A Subdomain is a "domain within a domain". Subdomains are individual upper level web addresses built upon a pre-existing domain name, for example, support.yourdomain.com. By definition, a subdomain should not have the prefix of "www".

Subdomains tend to be indexed more readily than URLs containing sub directories. For example, the subdomain keyword.mydomain.com can generate better results than subdirectory mydomain.com/keyword. Even according to Danny Sullivan "[search engines] tend to see subdomains as independent web sites deserving their own listings" (Source). Since the idea is to build up optimized keyword pages that link to and support the relevance of your home site, do not create the subdomain to mirror the content of other pages already submitted to the search engines. Multiple pages that contain the same exact content are considered search engine spam.

    Setting Up Subdomains

There are a few tricks to get the most out of using subdomains for marketing. First start out by selecting 3-5 keywords to use as the subdomain name. You want these to be your most highly competitive keywords. If you have an amateur site then comes up with a few like: amateurs.mydomains.com, amateur-pics.mydomain.com, and xxx-amateur-pics.mydomain.com. Using hyphens to separate the keywords is better than blending the words together, as it makes the keyword more prominent to the search engine.

The next step is to create a home page for each subdomain that targets the keywords in that subdomain and that looks like an official entry way into your site (containing appropriate disclaimers, etc.). This will be a traffic filter page for your site and your sponsors. Since each subdomain will contain small HTML pages that push traffic to your primary domain, explain it to your hosting company what your needs are to avoid being charged a separate hosting fee for each subdomain. Tell them you will be hosting up to 30 html pages and no adult image content other than design graphics. Many hosting companies now offer 10 to unlimited subdomain accounts included with your hosting package. If they are going to charge you an extra $20 per month, shop around.

The tricky part is that ideally you want each subdomain to reside on individual IP addresses. This will help the search engine to recognize the subdomain as an individual web site giving it an advantage over subdirectories as well as lend the site more relevance to the domain itself and to other sites that you link to and FROM it. Talk to your web host about your options for individual IP's for each subdomain and request they be on separate class C's where possible.

    The "Easy" Way Out

Not quite as effective, but much easier to setup and using less resources, is to ask your hosting company to set up your DNS so that anything.mydomain.com points to your home site. The idea is that more keywords in the URL support the keywords the page is trying to rank for. So if you have optimized a page for "live amateur sex" you can name the page amateur_sex.html and submit it as live.mydomain.com/amateur_sex.html. Any keyword can be used as a subdomain and, when submitting a specified page, will pull up that page as if the subdomain was a "www." or "subdomain" was not even there.

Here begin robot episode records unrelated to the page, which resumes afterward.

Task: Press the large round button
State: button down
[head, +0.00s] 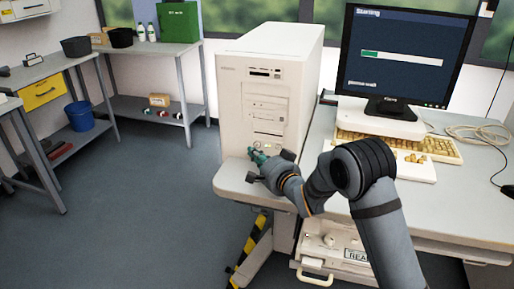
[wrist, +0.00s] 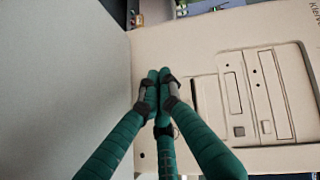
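The large round button is not clearly visible in either view; my gripper covers part of the lower front of the beige computer tower (head: 262,82). The tower front also shows in the wrist view (wrist: 215,55), turned sideways, with drive slots and a small square button (wrist: 239,131). My gripper (head: 256,155) has green fingers and is at the lower front of the tower. In the wrist view its fingertips (wrist: 158,75) are together, with nothing seen between them. I cannot tell whether they touch the tower. The monitor (head: 404,55) reads "Starting" with a partly filled green bar.
The tower stands on a white desk (head: 460,205) with a keyboard (head: 440,149) at the right. A printer-like unit (head: 335,255) is under the desk. Shelves with a green box (head: 178,22) and a blue bucket (head: 79,115) stand at the left. The floor between is clear.

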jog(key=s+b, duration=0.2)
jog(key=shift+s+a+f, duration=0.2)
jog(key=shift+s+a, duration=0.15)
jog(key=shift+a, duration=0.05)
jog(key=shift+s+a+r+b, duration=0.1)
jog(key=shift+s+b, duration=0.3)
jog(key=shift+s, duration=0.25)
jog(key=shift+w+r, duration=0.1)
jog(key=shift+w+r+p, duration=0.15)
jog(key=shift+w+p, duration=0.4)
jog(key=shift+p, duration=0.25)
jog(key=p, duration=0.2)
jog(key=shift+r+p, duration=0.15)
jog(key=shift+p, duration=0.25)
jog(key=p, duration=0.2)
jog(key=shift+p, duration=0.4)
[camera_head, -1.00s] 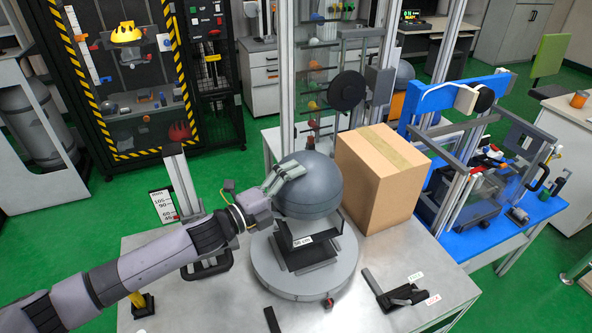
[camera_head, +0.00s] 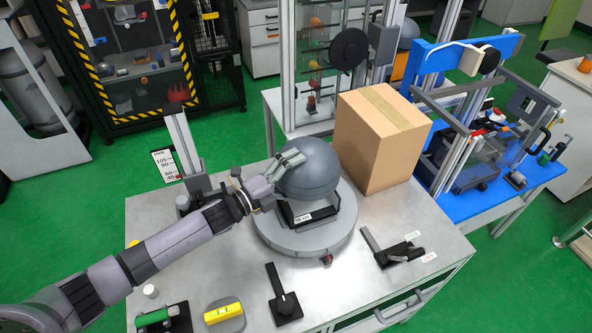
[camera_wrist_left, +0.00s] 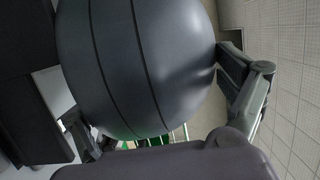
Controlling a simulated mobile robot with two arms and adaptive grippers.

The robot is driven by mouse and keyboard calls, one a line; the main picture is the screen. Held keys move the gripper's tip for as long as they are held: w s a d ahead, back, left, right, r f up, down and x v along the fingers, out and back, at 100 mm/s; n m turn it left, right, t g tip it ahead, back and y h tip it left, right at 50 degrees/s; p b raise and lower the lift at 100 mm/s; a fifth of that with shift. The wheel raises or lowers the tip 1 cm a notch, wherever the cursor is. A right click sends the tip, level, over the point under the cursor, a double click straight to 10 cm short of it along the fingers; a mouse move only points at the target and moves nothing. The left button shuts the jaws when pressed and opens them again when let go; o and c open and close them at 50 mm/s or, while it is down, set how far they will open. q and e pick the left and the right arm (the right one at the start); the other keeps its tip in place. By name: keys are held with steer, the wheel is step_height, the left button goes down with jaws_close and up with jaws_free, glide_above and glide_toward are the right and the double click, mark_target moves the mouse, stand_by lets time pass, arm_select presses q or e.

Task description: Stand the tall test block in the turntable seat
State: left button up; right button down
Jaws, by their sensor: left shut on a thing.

Although any keyword as a subdomain will point to your one main site, that search engines will know that it is still all one site. So DO NOT go submitting the same page using different subdomains hoping for multiple rankings. I've tried and it doesn't really work that well or last that long. This tip/trick is just a needle in the haystack to help your well optimized pages rank even higher.

So subdomains can be used a powerful ally when used properly. But it comes to high keyword ranking it all really comes down to how well optimized your pages. Over the years I have focused on Google "the untrickable engine" and have had some major success. One example is the ranking held by a client http://Fetish-Factory.com who has held a top 10 ranking for "fetish" in Google for over 3 years. Since that keyword is the top of that pyramid of keywords I was aiming for, I have found that more highly yielding results come from the huge foundation of keyword it also ranks for, like "latex fetish" or "fetish clothing", and it is more important to focus on and maintain those types of keyword rankings as people become more specific in knowing what they are searching for.